Costa Rica Turns the Ship Around
Costa Rica’s growing demand for oil, due to its rapidly growing transportation sector which depends on gasoline, increased its gasoline purchase by 11 per cent in 2016. According to Costa Rica’s State of the Region report, the country has approximately 287 cars per 1,000 people, surpassing the world average of around 150 cars per 1,000 people. However, it’s only two per cent of the number of cars are electric. In fact, navigation app Waze, ranked its capital city, San José, as one of the most congested cities in Latin America.
Then In 2017, Costa Rica turned the environmental ship around with their 271 days of fossil-fuel free electricity which made global headlines. Impressively, Costa Rica was able to produce 98 per cent of its electricity without oil. This is no mean feat and one that even countries with stronger economy find tough to accomplish. Costa Rica blends hydro, wind and geothermal to power the homes of its 4.9 million inhabitants and renewable energy is less than a quarter of the country’s total energy use.
What this means for Costa Rica is, recognition as one of the countries considered as leaders leading the path towards renewable energy that includes the Scandinavian countries, Iceland, Kenya, China and Germany.
As long as the sun rises and the wind blows, renewable energy is possible and any country can tap into this reservoir of energy. Unlike fossil fuel, renewable energy stations won’t run dry because they aren’t only constant source of fuel but also enduring. The initial high price of constructing renewable energy stations is high but it will soon pay for itself, not unlike fossil fuel production when it was first started. The step ahead of today as compared to fossil fuel days, technology is so developed that it certainly helps ease the burden.
Other than the three countries featured, these are the other countries leading in terms of renewable energy production:
- United Kingdom: generates more electricity from wind farms than coal plants.
- Germany: solar panels work optimally in its cooler temperatures and has fulfilled about 85 per cent of its electricity needs with solar.

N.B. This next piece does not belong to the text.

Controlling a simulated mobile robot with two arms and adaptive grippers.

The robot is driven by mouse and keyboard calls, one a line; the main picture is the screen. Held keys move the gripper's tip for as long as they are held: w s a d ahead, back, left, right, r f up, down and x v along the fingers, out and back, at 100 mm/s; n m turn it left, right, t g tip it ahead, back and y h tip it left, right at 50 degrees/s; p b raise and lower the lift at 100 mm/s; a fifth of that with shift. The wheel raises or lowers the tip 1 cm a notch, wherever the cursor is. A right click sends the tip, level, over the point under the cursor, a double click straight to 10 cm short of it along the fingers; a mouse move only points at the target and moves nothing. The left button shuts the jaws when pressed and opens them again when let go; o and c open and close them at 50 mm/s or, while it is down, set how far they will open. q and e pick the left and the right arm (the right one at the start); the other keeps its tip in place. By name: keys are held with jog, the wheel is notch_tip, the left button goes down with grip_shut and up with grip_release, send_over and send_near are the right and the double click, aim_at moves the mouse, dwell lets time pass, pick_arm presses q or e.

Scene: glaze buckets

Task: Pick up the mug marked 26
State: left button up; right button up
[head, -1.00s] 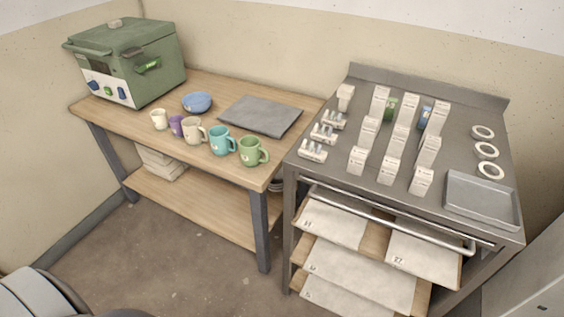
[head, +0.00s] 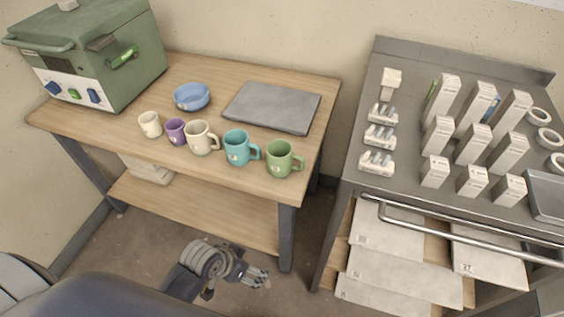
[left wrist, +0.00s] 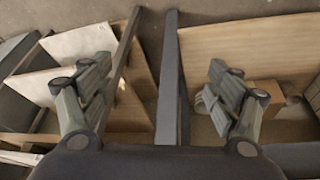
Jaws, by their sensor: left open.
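Several mugs stand in a row along the front of the wooden table (head: 110,122): a cream mug (head: 150,124), a small purple mug (head: 176,131), a larger beige mug (head: 199,138), a teal mug (head: 238,147) and a green mug (head: 281,158). Their markings are too small to read, so I cannot tell which is 26. My left gripper (head: 262,277) is low in front of the table, below the tabletop and apart from the mugs. In the left wrist view its two fingers (left wrist: 155,95) are spread with nothing between them. My right gripper is not in view.
A green kiln-like box (head: 125,80), a blue bowl (head: 192,97) and a grey slab (head: 272,107) are on the table. A metal cart (head: 350,215) at the right holds white boxes (head: 473,144), with board-loaded shelves below. A table leg (head: 286,240) stands near my left gripper.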

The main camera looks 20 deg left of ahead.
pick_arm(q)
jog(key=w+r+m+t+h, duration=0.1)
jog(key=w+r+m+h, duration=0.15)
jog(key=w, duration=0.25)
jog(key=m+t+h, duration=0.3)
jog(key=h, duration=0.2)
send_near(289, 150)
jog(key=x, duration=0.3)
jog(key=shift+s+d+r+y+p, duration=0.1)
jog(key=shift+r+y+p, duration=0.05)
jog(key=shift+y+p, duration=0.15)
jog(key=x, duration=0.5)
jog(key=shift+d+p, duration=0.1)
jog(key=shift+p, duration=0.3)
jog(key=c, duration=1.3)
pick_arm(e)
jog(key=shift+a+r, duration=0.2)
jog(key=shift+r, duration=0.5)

- China: it owns five of the world’s largest solar manufacturing plants and the largest manufacturer of wind turbine.
- America: it comes in second to China in terms of installed solar PV capacities and installed wind energy capacity.
- India: it has 17 gigawatts of solar and almost 33 gigawatts of wind. It’ll most likely surpass its 175-gigawatt goal by 2022.
- Brazil: 76 per cent of its electricity comes from renewable resources.
- Uruguay: 95 per cent of their energy supply is strictly renewables.
- Denmark: it’s investing primarily in wind power with short term goal to harness 50 per cent of their electricity from renewables by 2020.
- Nicaragua: it has a goal of being 90 per cent powered by renewables by 2020 and has invested in wind, solar and geothermal power.
- Morocco: it invests in solar and wind, and it aimed to power over one million homes with renewables in 2018.
- Kenya: it invested in geothermal energy which fulfilled more than half of their energy capacity in 2015. It has installed the continent’s largest wind farm that contributes 20 per cent to their energy production.